## EXERCISE INPUTS

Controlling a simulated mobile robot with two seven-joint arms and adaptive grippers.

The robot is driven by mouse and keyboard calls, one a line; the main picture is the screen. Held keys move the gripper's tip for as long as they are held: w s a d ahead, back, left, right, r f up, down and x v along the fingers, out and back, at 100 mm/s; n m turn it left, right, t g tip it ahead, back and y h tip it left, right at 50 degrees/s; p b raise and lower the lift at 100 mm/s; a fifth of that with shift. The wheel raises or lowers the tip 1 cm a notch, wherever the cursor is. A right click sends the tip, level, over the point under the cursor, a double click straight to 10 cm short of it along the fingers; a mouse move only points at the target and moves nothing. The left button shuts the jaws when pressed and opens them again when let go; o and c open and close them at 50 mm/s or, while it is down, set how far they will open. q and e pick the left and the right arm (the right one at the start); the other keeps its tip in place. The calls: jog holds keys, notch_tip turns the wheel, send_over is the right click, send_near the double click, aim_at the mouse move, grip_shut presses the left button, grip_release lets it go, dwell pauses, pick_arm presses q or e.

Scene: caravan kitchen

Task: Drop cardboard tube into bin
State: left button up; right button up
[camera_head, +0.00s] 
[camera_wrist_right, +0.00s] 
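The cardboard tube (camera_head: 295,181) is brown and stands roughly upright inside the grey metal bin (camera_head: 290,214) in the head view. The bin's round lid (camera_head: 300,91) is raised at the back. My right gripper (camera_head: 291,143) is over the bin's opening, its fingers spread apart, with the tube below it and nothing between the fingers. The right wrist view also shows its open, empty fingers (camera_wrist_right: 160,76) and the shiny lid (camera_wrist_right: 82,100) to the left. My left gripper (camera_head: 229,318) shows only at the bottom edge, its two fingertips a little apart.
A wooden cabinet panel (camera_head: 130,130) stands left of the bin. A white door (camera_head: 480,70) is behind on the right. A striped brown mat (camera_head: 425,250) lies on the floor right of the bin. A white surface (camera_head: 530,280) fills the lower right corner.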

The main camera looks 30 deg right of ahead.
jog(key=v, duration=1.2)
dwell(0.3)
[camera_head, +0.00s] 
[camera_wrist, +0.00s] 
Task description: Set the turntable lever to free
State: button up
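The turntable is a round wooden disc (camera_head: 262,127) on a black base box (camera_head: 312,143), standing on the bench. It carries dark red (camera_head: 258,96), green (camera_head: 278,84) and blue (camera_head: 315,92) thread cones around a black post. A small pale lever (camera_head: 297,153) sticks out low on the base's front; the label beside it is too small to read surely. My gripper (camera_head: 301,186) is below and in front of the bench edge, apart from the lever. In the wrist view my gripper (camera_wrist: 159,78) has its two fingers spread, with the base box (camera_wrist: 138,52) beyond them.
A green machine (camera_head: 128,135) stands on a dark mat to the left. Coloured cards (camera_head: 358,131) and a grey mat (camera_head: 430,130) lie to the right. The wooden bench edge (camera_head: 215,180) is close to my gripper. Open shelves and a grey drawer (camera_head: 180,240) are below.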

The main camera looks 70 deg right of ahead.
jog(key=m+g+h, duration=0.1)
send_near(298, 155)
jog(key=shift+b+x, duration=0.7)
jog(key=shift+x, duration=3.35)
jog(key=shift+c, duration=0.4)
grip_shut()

## PROBLEM TO SOLVE
Write each line above out exactly.

## ANSWER IN FULL
Controlling a simulated mobile robot with two seven-joint arms and adaptive grippers.

The robot is driven by mouse and keyboard calls, one a line; the main picture is the screen. Held keys move the gripper's tip for as long as they are held: w s a d ahead, back, left, right, r f up, down and x v along the fingers, out and back, at 100 mm/s; n m turn it left, right, t g tip it ahead, back and y h tip it left, right at 50 degrees/s; p b raise and lower the lift at 100 mm/s; a fifth of that with shift. The wheel raises or lowers the tip 1 cm a notch, wherever the cursor is. A right click sends the tip, level, over the point under the cursor, a double click straight to 10 cm short of it along the fingers; a mouse move only points at the target and moves nothing. The left button shuts the jaws when pressed and opens them again when let go; o and c open and close them at 50 mm/s or, while it is down, set how far they will open. q and e pick the left and the right arm (the right one at the start); the other keeps its tip in place. The calls: jog holds keys, notch_tip turns the wheel, send_over is the right click, send_near the double click, aim_at the mouse move, grip_shut presses the left button, grip_release lets it go, dwell pauses, pick_arm presses q or e.

Scene: caravan kitchen

Task: Drop cardboard tube into bin
State: left button up; right button up
[camera_head, +0.00s] 
[camera_wrist_right, +0.00s] 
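The cardboard tube (camera_head: 295,181) is brown and stands roughly upright inside the grey metal bin (camera_head: 290,214) in the head view. The bin's round lid (camera_head: 300,91) is raised at the back. My right gripper (camera_head: 291,143) is over the bin's opening, its fingers spread apart, with the tube below it and nothing between the fingers. The right wrist view also shows its open, empty fingers (camera_wrist_right: 160,76) and the shiny lid (camera_wrist_right: 82,100) to the left. My left gripper (camera_head: 229,318) shows only at the bottom edge, its two fingertips a little apart.
A wooden cabinet panel (camera_head: 130,130) stands left of the bin. A white door (camera_head: 480,70) is behind on the right. A striped brown mat (camera_head: 425,250) lies on the floor right of the bin. A white surface (camera_head: 530,280) fills the lower right corner.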

The main camera looks 30 deg right of ahead.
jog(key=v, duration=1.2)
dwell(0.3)
[camera_head, +0.00s] 
[camera_wrist, +0.00s] 
Task description: Set the turntable lever to free
State: button up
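The turntable is a round wooden disc (camera_head: 262,127) on a black base box (camera_head: 312,143), standing on the bench. It carries dark red (camera_head: 258,96), green (camera_head: 278,84) and blue (camera_head: 315,92) thread cones around a black post. A small pale lever (camera_head: 297,153) sticks out low on the base's front; the label beside it is too small to read surely. My gripper (camera_head: 301,186) is below and in front of the bench edge, apart from the lever. In the wrist view my gripper (camera_wrist: 159,78) has its two fingers spread, with the base box (camera_wrist: 138,52) beyond them.
A green machine (camera_head: 128,135) stands on a dark mat to the left. Coloured cards (camera_head: 358,131) and a grey mat (camera_head: 430,130) lie to the right. The wooden bench edge (camera_head: 215,180) is close to my gripper. Open shelves and a grey drawer (camera_head: 180,240) are below.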

The main camera looks 70 deg right of ahead.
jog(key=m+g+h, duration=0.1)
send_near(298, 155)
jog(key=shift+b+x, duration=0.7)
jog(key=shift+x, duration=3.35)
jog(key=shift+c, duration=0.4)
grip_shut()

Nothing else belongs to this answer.